Opacité et impunité : ça suffit !

La plainte de foodwatch pointe du doigt les manquements et les incohérences des uns et des autres. Ainsi, lorsque Lactalis prétend qu’elle n’était pas obligée de faire remonter les informations concernant la présence de salmonelle dans l’usine car elle était « seulement dans l’environnement » et pas dans les produits, foodwatch rétorque que c’est faux. La ligne de défense de Lactalis pour justifier son inaction ne tient pas du tout. Au regard de la loi, Lactalis et le laboratoire avaient bel et bien une obligation de signalement, dès lors qu’ils ont eu connaissance d’éléments permettant de suspecter un danger sanitaire.

foodwatch appelle non seulement à la fin de l’opacité et de l’impunité mais émet également des recommandations politiques très claires pour éviter qu’un tel scandale ne se reproduise : transparence, sanctions, création d’une agence indépendante…

 

Sources :

  • 1 plainte, 12 infractions, 4 cibles : résumé de la plainte déposée par foodwatch et plusieurs parents ce 14 février.
  • foodwatch a lancé une pétition ciblant la grande distribution, qui semble s’en sortir en toute impunité, scandale après scandale
  • 86 pays sont concernés par cette affaire, dont une vingtaine a tardé à être informée. En effet, lorsque le PDG de Lactalis, Emmanuel Besnier, accorde son interview au Journal du Dimanche dans la matinée du 13 janvier, il déclare que 83 pays sont concernés.

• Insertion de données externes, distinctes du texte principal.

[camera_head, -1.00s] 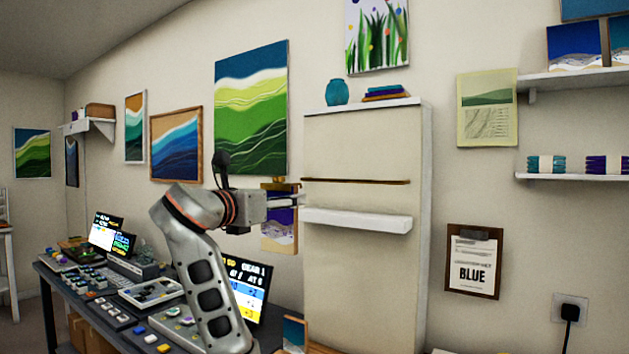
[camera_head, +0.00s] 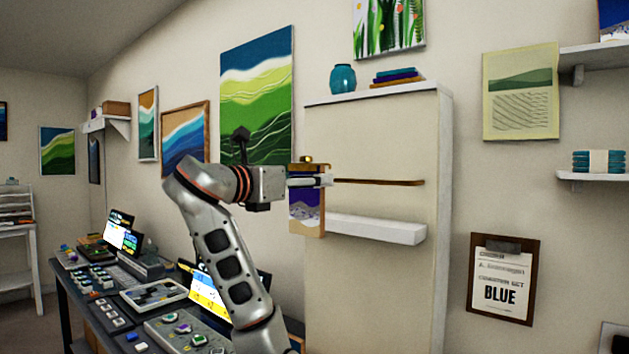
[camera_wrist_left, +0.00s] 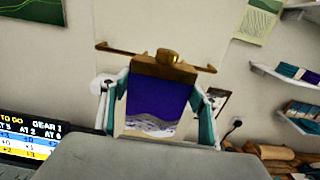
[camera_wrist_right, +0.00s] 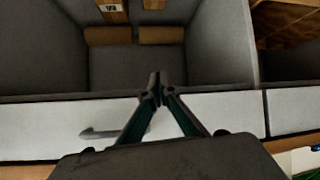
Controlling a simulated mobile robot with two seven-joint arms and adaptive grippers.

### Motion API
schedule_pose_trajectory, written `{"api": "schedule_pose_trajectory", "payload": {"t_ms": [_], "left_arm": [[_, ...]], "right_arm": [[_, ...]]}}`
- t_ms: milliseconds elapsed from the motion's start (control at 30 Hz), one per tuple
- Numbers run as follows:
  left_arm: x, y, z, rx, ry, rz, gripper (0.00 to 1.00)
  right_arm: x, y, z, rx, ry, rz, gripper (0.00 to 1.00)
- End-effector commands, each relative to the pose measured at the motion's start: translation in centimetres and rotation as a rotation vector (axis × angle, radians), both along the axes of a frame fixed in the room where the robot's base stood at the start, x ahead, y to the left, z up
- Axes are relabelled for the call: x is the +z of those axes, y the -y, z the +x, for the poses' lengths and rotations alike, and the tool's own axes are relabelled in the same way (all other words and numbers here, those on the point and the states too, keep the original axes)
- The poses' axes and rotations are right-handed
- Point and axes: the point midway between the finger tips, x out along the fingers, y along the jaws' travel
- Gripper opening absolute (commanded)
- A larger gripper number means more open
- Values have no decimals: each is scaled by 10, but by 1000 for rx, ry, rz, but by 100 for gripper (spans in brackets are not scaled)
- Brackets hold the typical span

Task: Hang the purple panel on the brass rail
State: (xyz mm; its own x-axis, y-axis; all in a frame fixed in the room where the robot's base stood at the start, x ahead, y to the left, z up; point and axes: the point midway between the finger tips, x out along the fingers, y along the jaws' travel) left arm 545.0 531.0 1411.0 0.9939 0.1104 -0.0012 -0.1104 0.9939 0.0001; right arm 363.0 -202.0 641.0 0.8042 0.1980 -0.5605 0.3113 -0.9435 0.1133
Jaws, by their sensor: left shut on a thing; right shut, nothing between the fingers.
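The purple panel (camera_head: 307,212), with a pale wavy lower part and a brass top piece (camera_wrist_left: 165,66), is held upright in my left gripper (camera_head: 320,181). In the left wrist view the gripper's teal fingers stand on both sides of the panel (camera_wrist_left: 160,98). The brass rail (camera_head: 385,182) runs across the cream board above a white ledge. The panel is at the board's left part, overlapping the rail's left end in the head view. I cannot tell whether the top piece touches the rail. My right gripper (camera_wrist_right: 158,90) is shut and empty, seen only in its wrist view.
The white ledge (camera_head: 375,229) juts out below the rail. A teal vase (camera_head: 343,79) and stacked books (camera_head: 397,76) sit on top of the board. A desk with screens and small parts stands lower left. A grey compartment with a white front (camera_wrist_right: 210,113) lies below my right gripper.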

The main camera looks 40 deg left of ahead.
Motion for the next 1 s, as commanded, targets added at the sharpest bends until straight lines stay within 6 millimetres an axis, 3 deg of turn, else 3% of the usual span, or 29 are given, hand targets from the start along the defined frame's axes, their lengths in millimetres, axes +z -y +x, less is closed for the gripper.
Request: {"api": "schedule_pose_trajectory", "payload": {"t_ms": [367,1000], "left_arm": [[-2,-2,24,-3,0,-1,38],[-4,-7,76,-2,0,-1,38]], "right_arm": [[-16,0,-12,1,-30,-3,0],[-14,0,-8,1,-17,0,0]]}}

Pourtant, le système d’alerte européen RASFF et le réseau INFOSAN qui permet à l’Organisation mondiale de la santé de prévenir les pays hors Europe ont confirmé à foodwatch qu’ils n’avaient connaissance à cette date que d’une soixantaine de pays…
  • Audition de Virginie Beaumeunier, directrice de la DGCCRF, au Sénat le 23 janvier.